## start

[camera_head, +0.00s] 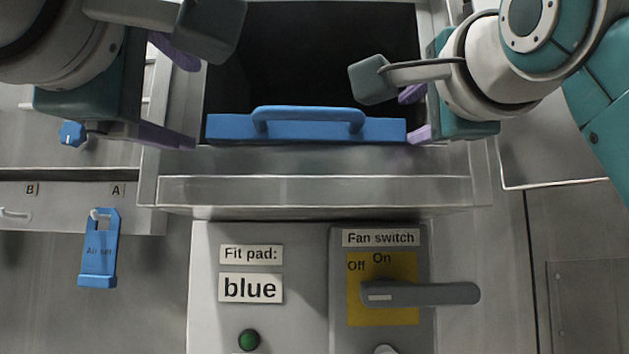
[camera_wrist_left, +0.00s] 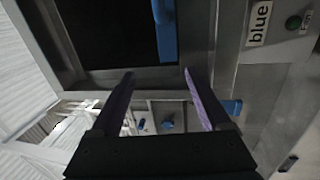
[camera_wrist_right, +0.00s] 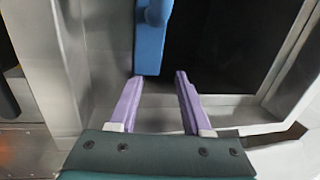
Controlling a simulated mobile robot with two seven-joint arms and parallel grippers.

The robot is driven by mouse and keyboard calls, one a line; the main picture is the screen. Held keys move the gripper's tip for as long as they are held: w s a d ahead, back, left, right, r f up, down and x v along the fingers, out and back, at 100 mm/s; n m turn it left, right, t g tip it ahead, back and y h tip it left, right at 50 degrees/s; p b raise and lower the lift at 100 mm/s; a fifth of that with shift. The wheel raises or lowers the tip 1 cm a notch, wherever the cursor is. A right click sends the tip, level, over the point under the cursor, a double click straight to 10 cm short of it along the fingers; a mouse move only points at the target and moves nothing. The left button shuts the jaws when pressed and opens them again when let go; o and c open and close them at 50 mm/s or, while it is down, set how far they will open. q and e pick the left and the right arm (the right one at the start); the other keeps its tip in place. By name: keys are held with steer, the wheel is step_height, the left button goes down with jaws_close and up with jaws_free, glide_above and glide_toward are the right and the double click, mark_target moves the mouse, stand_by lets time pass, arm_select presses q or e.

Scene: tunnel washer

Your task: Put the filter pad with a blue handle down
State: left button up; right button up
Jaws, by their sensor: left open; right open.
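The filter pad with a blue handle (camera_head: 306,128) lies across the front of the dark opening, at its lower edge in the head view. Its blue end shows in the left wrist view (camera_wrist_left: 164,32) and in the right wrist view (camera_wrist_right: 150,42). My left gripper (camera_head: 180,98) is open at the pad's left end, and its purple fingers are apart and empty. My right gripper (camera_head: 414,115) is open at the pad's right end. In the right wrist view the pad's end is just beyond the fingertips, not gripped.
A metal ledge (camera_head: 314,190) runs below the opening. Under it are a "Fit pad: blue" sign (camera_head: 250,288), a green button (camera_head: 249,340) and a fan switch lever (camera_head: 420,294). A blue "Air set" tag (camera_head: 99,250) hangs at the left. A blue knob (camera_head: 72,134) is above it.

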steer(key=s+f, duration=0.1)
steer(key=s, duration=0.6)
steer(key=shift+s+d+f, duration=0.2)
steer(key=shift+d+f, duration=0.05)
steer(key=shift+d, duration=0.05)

## end

Please reproduce the listing exactly from its opening line through the line that contains "Controlling a simulated", both included, with all pictures omitted.

[camera_head, +0.00s] 
[camera_wrist_left, +0.00s] 
[camera_wrist_right, +0.00s] 
Controlling a simulated mobile robot with two seven-joint arms and parallel grippers.

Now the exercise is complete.